Hedging Arrangements means any hedging arrangements entered into by the Issuer (and/or its affiliates) at any time with respect to the Securities, including without limitation the purchase and/or sale of any securities, any options or futures on such securities, any depositary receipts in respect of such securities and any associated foreign exchange transactions.
Hedging Arrangements means the arrangements the Issuer makes to have available to it the relevant cash amounts or assets to be paid or delivered under the Securities as these fall due. This may involve the Issuer investing directly or indirectly in the Underlying. An indirect investment might be made by an Affiliate or agent of the Issuer or other third party making an investment in the Underlying. Alternatively an indirect investment might involve the Issuer or an Affiliate, agent or other third party entering into or acquiring a derivative contract referencing the Underlying. The Issuer will select Hedging Arrangements which are efficient for it in the context of the tax, regulatory and business environment in which it operates. The Issuer may also adjust Hedging Arrangements from time to time but it will not always be able to avoid adverse costs, taxes or regulatory changes which affect its Hedging Arrangements.
Hedging Arrangements means any agreement or arrangement with respect to any swap, cap, collar, forward, future or derivative transaction or option or similar agreement involving, or settled by reference to, one or more rates, currencies, commodities, equity or debt instruments or securities, or economic, financial or pricing indices or measures of economic, financial or pricing risk or value or any similar transaction or any combination of these transactions.
Hedging Arrangements means any transaction(s), asset(s) or trading position(s) the Issuer and/or any of its Affiliates or agents may enter into or hold from time to time (including, if applicable, on a portfolio basis) to hedge directly or indirectly and whether in whole or in part the credit or other price risk of the Issuer issuing and performing its obligations with respect to the Notes.

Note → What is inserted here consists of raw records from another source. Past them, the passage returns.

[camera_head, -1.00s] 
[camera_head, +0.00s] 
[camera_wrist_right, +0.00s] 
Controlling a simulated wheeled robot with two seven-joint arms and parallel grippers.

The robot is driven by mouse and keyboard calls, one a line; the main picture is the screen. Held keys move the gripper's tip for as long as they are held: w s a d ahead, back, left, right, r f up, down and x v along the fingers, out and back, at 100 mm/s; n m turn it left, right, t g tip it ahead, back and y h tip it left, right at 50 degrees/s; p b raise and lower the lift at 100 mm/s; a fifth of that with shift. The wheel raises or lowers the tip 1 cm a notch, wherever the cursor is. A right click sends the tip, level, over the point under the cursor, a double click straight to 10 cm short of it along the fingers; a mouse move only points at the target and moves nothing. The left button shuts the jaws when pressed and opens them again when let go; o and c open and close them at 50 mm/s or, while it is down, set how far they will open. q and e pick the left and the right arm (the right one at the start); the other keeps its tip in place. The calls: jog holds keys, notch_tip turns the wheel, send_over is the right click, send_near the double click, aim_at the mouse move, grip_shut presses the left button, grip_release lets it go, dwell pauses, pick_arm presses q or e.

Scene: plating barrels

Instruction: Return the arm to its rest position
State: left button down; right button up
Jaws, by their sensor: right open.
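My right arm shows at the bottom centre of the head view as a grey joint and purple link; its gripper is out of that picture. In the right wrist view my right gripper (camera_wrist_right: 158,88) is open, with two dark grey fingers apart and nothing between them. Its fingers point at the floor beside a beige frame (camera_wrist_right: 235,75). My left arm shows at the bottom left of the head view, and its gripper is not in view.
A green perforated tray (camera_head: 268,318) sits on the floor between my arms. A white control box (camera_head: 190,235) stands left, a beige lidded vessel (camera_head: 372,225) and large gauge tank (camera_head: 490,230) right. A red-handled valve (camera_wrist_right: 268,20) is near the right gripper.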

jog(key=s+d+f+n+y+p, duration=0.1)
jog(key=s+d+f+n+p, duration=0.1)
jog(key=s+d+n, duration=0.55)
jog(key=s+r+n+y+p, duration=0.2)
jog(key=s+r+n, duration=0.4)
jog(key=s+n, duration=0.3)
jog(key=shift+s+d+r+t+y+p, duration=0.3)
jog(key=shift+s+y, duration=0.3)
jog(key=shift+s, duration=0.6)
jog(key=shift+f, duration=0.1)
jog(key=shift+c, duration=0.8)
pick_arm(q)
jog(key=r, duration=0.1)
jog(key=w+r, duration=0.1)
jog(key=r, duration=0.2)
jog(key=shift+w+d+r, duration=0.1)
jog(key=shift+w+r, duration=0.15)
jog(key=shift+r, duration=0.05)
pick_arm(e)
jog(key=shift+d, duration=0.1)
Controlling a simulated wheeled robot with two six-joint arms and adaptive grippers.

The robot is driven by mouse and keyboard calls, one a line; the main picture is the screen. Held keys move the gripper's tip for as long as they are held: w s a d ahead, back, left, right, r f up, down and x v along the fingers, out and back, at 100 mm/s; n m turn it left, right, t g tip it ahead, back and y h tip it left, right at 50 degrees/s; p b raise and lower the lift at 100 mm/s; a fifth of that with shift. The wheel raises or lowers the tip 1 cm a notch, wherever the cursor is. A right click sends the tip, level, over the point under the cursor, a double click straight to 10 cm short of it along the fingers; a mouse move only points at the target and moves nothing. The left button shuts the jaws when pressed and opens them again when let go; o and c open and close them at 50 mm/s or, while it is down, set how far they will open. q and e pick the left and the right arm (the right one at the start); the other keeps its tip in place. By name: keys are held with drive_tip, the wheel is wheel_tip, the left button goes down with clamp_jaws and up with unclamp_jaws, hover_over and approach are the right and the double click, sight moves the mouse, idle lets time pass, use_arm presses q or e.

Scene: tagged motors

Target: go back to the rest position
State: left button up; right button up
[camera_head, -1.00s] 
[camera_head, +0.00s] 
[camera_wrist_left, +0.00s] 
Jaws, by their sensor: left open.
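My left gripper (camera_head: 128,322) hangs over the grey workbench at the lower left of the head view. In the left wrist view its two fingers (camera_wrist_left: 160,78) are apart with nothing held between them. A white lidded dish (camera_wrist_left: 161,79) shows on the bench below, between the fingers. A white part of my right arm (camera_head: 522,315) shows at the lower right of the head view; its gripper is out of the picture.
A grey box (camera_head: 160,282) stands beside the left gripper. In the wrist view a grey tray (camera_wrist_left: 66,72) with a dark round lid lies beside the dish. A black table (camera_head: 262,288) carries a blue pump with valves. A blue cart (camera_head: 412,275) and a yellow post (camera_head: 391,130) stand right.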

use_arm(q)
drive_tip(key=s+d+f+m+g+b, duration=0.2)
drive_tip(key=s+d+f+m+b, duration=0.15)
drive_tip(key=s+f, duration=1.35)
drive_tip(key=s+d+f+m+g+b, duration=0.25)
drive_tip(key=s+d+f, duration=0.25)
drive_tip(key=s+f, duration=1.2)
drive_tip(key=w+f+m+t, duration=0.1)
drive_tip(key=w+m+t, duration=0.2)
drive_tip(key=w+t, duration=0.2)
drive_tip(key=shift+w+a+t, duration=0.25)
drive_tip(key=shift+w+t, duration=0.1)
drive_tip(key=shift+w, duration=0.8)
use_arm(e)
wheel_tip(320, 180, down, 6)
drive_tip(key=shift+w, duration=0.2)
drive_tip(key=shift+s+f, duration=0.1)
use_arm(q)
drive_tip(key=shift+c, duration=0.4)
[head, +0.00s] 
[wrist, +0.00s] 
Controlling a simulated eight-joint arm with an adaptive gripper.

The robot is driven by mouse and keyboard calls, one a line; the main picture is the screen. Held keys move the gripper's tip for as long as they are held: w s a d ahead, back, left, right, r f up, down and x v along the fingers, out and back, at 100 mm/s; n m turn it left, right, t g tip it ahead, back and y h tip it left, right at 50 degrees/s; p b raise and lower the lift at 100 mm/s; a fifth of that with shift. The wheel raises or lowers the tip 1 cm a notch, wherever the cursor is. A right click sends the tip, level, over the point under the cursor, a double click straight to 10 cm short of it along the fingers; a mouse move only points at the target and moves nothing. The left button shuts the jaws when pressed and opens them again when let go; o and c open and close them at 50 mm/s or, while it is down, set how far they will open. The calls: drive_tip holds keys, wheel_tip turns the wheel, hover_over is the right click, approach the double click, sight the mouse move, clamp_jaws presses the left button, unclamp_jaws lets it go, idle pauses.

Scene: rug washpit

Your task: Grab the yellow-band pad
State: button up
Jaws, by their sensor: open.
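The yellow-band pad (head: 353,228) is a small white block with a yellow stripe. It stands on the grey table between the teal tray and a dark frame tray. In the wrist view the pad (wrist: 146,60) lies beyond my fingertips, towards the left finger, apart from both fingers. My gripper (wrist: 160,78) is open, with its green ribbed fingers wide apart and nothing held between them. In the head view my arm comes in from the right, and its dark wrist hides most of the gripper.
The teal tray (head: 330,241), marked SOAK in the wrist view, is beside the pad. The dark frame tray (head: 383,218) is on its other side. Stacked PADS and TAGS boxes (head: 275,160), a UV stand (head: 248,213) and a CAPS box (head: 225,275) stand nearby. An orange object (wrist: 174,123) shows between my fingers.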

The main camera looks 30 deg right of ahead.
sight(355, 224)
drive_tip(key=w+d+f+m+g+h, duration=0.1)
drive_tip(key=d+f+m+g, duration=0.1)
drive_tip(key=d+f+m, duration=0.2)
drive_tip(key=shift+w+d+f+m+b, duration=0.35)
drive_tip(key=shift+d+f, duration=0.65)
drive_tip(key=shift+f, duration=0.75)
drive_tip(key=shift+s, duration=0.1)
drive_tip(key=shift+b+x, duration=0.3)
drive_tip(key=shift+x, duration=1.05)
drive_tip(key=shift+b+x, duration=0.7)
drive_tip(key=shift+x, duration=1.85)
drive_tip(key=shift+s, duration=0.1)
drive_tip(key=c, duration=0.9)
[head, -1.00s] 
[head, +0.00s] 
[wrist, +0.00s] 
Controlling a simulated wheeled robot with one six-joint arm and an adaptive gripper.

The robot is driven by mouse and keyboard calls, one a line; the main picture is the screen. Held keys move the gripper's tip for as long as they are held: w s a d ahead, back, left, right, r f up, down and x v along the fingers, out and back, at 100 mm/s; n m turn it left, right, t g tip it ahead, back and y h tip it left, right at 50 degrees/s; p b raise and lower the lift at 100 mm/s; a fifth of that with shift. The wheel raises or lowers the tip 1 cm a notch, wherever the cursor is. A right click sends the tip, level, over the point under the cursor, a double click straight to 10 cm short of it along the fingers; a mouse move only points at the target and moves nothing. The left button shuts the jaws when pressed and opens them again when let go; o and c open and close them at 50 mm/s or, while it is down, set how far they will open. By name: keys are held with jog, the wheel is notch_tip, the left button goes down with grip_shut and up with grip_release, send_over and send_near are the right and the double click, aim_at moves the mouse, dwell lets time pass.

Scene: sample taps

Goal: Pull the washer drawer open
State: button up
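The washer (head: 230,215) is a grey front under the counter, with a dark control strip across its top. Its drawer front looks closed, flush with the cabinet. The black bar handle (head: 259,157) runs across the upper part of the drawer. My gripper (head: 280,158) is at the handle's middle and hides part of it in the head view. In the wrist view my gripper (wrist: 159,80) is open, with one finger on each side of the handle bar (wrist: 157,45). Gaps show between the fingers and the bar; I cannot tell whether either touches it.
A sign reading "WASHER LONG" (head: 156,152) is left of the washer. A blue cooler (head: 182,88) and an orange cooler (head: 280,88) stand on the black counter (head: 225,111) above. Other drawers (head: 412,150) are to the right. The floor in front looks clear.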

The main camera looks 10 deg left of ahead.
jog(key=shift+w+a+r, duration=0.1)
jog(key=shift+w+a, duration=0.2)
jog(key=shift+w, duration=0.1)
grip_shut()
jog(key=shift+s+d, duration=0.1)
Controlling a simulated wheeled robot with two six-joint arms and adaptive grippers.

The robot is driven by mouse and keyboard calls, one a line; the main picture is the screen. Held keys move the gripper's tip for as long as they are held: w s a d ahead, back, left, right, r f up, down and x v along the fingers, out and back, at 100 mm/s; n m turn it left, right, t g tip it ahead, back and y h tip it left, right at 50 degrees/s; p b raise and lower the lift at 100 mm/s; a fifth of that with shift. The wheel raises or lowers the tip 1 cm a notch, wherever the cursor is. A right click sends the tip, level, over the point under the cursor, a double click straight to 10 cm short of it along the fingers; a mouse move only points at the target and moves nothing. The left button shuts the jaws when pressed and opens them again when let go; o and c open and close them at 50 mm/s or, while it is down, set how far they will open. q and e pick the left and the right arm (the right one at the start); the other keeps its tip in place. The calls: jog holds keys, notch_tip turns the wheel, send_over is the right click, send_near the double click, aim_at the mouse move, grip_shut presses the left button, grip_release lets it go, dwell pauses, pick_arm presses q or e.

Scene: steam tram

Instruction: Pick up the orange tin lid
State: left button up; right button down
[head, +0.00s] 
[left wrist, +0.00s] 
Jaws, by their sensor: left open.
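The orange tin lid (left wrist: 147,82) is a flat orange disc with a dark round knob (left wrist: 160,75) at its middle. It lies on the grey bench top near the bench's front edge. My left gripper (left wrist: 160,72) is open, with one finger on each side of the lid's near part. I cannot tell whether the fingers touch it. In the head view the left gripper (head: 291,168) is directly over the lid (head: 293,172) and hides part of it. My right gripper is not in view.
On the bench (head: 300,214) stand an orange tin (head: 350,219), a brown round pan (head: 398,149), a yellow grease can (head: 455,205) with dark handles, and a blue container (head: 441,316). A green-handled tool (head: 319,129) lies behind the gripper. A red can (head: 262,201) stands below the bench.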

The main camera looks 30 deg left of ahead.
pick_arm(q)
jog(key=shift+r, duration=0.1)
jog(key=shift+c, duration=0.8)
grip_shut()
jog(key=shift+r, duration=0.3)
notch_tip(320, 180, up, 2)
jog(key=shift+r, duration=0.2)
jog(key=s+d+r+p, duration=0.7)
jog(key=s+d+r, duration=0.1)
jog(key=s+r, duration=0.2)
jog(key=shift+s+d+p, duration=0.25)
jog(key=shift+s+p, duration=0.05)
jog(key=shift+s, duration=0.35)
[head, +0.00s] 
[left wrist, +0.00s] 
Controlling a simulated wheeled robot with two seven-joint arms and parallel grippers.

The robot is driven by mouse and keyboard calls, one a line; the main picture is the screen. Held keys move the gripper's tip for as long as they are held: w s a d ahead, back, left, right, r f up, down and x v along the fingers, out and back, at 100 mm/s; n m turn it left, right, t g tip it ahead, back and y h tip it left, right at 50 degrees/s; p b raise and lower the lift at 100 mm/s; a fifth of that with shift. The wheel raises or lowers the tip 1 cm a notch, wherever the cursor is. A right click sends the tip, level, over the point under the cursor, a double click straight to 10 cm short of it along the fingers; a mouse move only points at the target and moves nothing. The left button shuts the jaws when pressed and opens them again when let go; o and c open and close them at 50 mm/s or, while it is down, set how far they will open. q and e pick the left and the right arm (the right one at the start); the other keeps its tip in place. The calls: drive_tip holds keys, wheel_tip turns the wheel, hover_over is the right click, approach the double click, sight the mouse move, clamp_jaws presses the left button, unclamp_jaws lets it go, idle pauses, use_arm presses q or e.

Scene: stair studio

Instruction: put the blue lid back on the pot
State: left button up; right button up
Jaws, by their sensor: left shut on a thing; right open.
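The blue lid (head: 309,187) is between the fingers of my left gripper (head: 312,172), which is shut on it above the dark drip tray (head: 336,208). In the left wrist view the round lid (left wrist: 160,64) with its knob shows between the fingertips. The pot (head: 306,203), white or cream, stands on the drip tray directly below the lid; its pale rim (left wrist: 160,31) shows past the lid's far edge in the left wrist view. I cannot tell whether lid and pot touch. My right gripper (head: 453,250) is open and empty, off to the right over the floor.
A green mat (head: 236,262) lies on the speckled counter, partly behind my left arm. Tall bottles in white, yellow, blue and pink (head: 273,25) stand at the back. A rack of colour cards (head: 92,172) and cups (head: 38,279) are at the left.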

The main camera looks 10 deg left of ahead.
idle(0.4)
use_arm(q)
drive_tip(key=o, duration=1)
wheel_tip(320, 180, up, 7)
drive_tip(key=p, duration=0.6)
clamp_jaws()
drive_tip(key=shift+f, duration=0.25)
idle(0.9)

Hedging Arrangements means (a) any and all rate swap transactions, basis swaps, credit derivative transactions, forward rate transactions, commodity swaps, commodity options, forward commodity contracts, equity or equity index swaps or options, bond or bond price or bond index swaps or options or forward bond or forward bond price or forward bond index transactions, interest rate options, forward foreign exchange transactions, cap transactions, floor transactions, collar transactions, currency swap transactions, cross-currency rate swap transactions, currency options, spot contracts, or any other similar transactions or any combination of any of the foregoing (including any options to enter into any of the foregoing), whether or not any such transaction is governed by or subject to any master agreement, and (b) any and all transactions of any kind, and the related confirmations, which are subject to the terms and conditions of, or governed by, any form of master agreement published by the International Swaps and Derivatives Association, Inc., any International Foreign Exchange Master Agreement, or any other master agreement (any such master agreement, together with any related schedules, a “Master Agreement”), including any such obligations or liabilities under any Master Agreement.
Hedging Arrangements means any and all agreements, devices or arrangements designed to protect at least one of the parties thereto from the fluctuations of interest rates, commodity prices, exchange rates or forward rates applicable to such party’s assets, liabilities or exchange transactions, including, but not limited to, dollar-denominated or cross-currency interest rate exchange agreements, forward currency exchange agreements, interest rate cap or collar protection agreements, forward rate currency or interest rate options, puts and warrants or any similar derivative transactions.
Hedging Arrangements means any forward, futures, swap, collar, put, call, floor, cap, option or other Contract that is intended to benefit from, or reduce or eliminate the risk of, fluctuations in the price of commodities, including electric power, natural gas or securities.